By Akash Sriram

(Reuters) -Electric vehicle startup Lordstown Motors Corp said on Monday it plans to sell its first 500 Endurance electric pickup trucks this year even as expenses related to the launch surged in the fourth quarter, sending its shares down 16%.

The company, when it went public under the previous management, had previously forecast sales of about 32,000 vehicles in the first full year of production.

Goldman Sachs analyst Mark Delaney said the target of 500 cars was “well below” Street estimates and had based his revenue estimates based on 2,250 deliveries in 2022 and 10,000 units in 2023.

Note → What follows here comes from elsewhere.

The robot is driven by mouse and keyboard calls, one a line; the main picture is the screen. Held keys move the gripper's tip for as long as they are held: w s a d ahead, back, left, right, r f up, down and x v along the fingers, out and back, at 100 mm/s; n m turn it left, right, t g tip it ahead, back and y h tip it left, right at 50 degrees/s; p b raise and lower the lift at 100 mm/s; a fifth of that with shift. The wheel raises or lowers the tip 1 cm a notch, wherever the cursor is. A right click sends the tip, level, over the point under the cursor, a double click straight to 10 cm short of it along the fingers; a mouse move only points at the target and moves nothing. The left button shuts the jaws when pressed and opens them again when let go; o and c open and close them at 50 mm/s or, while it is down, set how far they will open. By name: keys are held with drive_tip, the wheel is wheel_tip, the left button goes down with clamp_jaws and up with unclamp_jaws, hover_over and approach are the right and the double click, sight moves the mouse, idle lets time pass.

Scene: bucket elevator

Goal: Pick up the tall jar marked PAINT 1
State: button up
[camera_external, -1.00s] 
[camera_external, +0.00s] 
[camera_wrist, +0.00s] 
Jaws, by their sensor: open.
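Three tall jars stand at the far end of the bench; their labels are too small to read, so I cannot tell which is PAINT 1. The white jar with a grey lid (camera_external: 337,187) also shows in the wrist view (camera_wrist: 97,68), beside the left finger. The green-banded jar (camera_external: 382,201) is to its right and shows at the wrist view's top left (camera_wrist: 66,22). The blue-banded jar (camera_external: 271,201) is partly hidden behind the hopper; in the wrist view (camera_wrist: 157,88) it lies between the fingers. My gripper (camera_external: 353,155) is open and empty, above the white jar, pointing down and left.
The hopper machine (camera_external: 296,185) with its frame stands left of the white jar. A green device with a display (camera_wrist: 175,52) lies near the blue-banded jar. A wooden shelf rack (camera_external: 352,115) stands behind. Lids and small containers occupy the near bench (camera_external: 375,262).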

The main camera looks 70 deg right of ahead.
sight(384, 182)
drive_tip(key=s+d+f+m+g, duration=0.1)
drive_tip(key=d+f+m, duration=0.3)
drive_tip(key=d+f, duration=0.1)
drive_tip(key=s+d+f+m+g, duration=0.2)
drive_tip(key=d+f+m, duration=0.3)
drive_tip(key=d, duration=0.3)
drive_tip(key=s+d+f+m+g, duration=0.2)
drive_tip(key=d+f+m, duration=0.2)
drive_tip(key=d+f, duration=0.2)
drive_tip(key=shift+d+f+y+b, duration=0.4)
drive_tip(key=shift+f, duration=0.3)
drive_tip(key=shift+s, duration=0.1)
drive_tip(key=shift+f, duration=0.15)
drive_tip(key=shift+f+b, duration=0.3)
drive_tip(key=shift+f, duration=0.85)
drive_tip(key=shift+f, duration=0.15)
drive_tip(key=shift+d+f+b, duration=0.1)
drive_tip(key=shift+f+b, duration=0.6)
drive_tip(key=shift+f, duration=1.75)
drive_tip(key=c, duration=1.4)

The Ohio-based startup had delayed the launch of the new electric truck by three months due to supply-chain issues and has never sold a vehicle and did not record any revenue in the fourth quarter.

Legacy automakers have made a drastic shift to focus on electric cars as demand increases, while startup companies are gearing for new launches this year, making competition more intense as they try to take on industry leader Tesla Inc

Lordstown is spending heavily to launch its first truck that will rival with Ford and General Motor’s new electric trucks, also expected to hit the market this year. It expects to increase production five-fold by 2023.

The company’s Chief Executive Officer Dan Ninivaggi said the cost of materials and components at launch will be significantly higher than the vehicle’s anticipated selling price but would improve over time.

For the fourth quarter, net loss widened to $81.2 million as it incurred a total of $115 million in expenses, some related to the commercial launch of Endurance.

Lordstown is also in discussions with Taiwanese technology company Foxconn Technology Co to develop vehicles and has considered alternatives to raise capital for the partnership.